--- Supplied data ---
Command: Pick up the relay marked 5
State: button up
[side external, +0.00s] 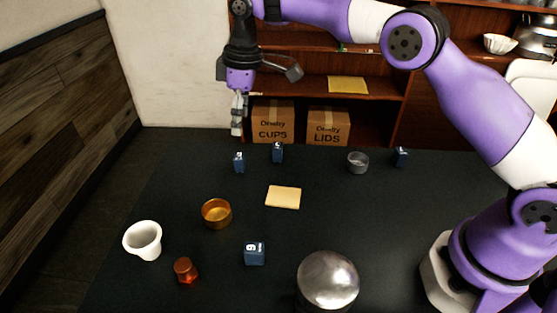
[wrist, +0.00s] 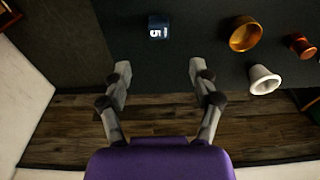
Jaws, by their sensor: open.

--- Task objective ---
From start to finish, output the listing exactly, but omit its pictures.

--- Expected output ---
Command: Pick up the relay marked 5
State: button up
[side external, +0.00s] 
[wrist, +0.00s] 
Jaws, by their sensor: open.

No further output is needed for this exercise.